Design considerations for a community test site

  • RF containment. Use anechoic chambers or screened outdoor ranges for low-power experiments. For anything above near-field low-power tests, move to a sanctioned range. Emulators are preferable for anything that could affect commercial services.
  • Repeatability. Emulators and managed testbeds yield repeatable fading and interference conditions. If your goal includes reproducible performance metrics for algorithms, do not skip emulation.
  • Data sharing and legal posture. Keep clear data-handling policies and anonymize anything that touches third party networks. Use written agreements and liability insurance when working with external partners.

How to start this month (practical roadmap)

  1. Prototype in software and SDR in a shielded lab or emulator. Export recorded I/Q data and noise profiles. Colosseum style facilities are a good next step.
  2. Engage an institutional partner. A university or PAWR platform sponsor can help with spectrum coordination and FAA/UAS approvals.
  3. If you must radiate on-site, prepare a Part 5 or STA package and submit it well before the planned test date. Anticipate questions on noninterference and provide monitoring plans.
  4. Book time on a sanctioned range for anything requiring higher power or integrated C-UAS effects testing. Work with range control on safety, environmental, and airspace deconfliction.

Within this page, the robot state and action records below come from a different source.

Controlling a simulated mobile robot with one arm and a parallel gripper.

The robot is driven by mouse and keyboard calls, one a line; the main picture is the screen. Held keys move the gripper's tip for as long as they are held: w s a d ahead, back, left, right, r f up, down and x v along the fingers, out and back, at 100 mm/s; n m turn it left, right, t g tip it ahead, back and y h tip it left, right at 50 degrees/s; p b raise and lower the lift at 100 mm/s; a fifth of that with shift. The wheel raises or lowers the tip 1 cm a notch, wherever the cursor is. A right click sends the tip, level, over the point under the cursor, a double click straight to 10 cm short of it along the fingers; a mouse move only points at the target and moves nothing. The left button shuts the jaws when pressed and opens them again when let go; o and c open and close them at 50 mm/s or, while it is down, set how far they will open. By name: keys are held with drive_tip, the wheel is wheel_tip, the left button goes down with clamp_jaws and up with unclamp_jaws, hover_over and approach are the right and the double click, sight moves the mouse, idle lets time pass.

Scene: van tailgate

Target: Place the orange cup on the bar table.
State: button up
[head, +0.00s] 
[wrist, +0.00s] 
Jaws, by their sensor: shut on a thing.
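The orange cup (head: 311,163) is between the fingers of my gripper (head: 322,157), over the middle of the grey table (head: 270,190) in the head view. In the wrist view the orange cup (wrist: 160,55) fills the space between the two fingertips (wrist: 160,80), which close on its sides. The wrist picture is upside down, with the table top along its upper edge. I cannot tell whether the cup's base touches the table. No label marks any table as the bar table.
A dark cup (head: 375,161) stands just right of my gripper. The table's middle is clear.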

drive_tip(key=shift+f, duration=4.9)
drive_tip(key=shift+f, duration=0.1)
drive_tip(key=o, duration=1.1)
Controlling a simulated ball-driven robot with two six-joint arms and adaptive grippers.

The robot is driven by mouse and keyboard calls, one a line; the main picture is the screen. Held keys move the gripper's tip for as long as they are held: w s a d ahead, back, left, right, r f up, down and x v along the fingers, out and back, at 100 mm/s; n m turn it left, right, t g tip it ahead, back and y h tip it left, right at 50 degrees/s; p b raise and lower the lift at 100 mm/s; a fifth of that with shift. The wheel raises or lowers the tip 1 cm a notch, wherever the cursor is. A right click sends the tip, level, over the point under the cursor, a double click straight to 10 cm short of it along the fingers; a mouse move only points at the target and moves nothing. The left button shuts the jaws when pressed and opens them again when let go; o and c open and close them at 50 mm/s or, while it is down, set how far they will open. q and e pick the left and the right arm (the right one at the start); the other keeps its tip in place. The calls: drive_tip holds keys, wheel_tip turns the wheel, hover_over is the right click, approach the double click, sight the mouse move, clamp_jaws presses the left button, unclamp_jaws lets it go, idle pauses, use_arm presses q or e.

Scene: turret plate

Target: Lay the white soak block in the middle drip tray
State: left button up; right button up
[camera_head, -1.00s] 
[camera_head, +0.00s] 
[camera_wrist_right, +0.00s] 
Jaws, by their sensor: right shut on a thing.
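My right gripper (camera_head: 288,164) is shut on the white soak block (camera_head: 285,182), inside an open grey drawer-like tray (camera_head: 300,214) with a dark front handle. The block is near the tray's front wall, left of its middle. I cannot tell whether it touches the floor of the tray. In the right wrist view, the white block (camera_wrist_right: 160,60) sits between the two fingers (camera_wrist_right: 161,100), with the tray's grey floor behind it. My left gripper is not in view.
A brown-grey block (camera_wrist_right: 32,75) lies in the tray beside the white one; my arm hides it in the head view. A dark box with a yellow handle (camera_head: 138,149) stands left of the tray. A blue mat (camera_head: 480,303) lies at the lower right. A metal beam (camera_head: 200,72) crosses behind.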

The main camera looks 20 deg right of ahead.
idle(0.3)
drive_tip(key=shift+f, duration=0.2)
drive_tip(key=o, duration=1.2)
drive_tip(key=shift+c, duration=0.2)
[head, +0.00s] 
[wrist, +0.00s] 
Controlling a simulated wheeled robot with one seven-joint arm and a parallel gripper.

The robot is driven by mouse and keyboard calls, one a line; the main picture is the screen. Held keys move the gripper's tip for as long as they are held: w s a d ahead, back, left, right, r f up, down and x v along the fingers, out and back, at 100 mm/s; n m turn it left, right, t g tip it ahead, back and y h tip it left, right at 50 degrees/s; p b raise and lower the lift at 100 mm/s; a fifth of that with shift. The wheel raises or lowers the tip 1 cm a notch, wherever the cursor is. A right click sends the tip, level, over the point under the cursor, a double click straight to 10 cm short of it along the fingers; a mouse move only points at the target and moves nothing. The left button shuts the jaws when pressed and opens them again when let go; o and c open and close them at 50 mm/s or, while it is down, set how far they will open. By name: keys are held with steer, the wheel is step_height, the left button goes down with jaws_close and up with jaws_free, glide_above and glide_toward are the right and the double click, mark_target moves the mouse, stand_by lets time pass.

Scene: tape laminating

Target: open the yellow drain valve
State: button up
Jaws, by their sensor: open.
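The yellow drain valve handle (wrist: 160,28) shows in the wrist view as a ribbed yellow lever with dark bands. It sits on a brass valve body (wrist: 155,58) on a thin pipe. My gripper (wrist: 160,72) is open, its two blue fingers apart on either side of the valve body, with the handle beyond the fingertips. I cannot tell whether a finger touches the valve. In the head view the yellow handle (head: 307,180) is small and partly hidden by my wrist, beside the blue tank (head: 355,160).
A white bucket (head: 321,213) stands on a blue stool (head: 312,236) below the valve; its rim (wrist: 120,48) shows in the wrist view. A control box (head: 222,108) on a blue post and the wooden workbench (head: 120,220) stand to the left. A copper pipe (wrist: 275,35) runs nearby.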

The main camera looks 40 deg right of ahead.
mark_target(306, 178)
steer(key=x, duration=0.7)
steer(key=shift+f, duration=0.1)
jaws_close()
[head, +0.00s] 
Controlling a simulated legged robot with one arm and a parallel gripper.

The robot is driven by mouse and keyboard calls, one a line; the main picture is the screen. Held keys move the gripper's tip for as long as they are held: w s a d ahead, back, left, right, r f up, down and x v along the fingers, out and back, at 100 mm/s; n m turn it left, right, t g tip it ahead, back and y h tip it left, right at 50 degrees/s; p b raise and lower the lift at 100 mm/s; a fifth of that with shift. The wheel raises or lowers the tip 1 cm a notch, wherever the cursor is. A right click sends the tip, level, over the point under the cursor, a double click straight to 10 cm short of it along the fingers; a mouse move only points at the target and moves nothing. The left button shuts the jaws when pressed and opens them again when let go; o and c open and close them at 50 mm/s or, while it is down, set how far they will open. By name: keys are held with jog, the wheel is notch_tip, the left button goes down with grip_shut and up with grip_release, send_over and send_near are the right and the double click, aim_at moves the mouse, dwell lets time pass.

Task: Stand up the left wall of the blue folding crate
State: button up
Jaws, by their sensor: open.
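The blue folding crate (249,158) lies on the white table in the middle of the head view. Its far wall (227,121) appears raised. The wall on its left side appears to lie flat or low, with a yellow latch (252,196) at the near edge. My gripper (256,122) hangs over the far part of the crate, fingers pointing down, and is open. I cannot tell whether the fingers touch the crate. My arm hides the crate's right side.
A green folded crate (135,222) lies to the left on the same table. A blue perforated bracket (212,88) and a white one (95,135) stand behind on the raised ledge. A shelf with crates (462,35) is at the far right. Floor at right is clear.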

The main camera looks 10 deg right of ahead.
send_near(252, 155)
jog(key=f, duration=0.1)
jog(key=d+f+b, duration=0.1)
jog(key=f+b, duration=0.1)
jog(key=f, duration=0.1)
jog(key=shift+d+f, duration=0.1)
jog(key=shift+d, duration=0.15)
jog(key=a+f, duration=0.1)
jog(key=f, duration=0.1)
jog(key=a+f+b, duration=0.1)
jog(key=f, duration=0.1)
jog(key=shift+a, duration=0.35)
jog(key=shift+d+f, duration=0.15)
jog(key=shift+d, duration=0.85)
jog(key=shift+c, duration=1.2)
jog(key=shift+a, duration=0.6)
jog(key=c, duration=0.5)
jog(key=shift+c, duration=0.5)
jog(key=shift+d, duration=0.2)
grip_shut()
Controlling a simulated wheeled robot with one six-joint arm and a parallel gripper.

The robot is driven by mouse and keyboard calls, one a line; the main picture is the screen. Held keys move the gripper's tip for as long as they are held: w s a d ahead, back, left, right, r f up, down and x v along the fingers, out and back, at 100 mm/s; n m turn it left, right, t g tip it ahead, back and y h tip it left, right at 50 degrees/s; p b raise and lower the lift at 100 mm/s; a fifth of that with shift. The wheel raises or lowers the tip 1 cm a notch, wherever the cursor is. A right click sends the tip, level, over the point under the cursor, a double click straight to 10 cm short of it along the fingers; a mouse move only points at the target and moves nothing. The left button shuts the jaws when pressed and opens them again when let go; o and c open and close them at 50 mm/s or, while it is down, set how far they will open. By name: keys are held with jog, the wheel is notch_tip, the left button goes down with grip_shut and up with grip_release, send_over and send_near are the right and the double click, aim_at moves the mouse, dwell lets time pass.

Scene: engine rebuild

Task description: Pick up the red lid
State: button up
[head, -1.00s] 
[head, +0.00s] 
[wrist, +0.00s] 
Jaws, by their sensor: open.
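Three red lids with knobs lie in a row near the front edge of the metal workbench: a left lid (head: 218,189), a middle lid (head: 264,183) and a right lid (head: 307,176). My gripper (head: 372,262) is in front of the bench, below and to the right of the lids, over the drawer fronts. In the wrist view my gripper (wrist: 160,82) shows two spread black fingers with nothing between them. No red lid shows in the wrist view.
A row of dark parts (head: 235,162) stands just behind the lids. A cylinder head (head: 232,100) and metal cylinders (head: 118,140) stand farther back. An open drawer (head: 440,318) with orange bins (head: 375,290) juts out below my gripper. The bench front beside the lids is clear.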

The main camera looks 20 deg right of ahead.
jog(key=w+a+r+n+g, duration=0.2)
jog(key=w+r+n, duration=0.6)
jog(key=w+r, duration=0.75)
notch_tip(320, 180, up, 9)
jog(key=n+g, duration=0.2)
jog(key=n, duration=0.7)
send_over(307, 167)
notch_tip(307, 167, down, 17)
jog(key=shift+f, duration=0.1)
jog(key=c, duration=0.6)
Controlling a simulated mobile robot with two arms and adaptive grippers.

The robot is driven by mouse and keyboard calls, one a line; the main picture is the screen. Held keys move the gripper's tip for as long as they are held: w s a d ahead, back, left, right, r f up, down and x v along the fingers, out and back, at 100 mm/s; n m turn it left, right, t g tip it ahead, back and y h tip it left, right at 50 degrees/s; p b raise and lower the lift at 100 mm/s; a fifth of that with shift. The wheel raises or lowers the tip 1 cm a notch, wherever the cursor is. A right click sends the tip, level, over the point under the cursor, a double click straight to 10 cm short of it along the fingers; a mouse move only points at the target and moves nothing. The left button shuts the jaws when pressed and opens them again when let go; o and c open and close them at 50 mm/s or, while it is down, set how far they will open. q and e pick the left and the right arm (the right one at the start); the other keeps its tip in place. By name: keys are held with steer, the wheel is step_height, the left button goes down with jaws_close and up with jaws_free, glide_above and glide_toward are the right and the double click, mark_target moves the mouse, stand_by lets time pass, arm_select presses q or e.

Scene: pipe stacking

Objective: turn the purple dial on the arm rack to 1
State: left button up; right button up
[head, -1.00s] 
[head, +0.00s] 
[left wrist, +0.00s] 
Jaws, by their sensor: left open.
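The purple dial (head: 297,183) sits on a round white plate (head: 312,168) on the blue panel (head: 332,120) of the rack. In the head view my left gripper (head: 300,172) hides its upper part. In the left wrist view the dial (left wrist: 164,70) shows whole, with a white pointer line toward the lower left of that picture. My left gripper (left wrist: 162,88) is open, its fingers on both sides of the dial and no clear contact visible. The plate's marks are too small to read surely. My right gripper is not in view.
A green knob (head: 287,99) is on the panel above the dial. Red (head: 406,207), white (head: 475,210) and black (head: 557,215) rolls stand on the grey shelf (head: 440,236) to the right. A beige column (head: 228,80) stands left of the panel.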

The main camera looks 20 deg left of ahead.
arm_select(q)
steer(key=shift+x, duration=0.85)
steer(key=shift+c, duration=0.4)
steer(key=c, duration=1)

Closing advice Community groups should treat EW testing the same way an aircraft does: plan, simulate, coordinate, and then execute within authorized corridors. Emulation and managed testbeds let you move fast and fail cheap without creating public risk. When you need full-spectrum validation, use sanctioned ranges and formal experimental licenses. Follow the law, document everything, and build relationships with operators who understand the logistics of range control and spectrum coordination. That approach keeps your results credible and your community out of trouble.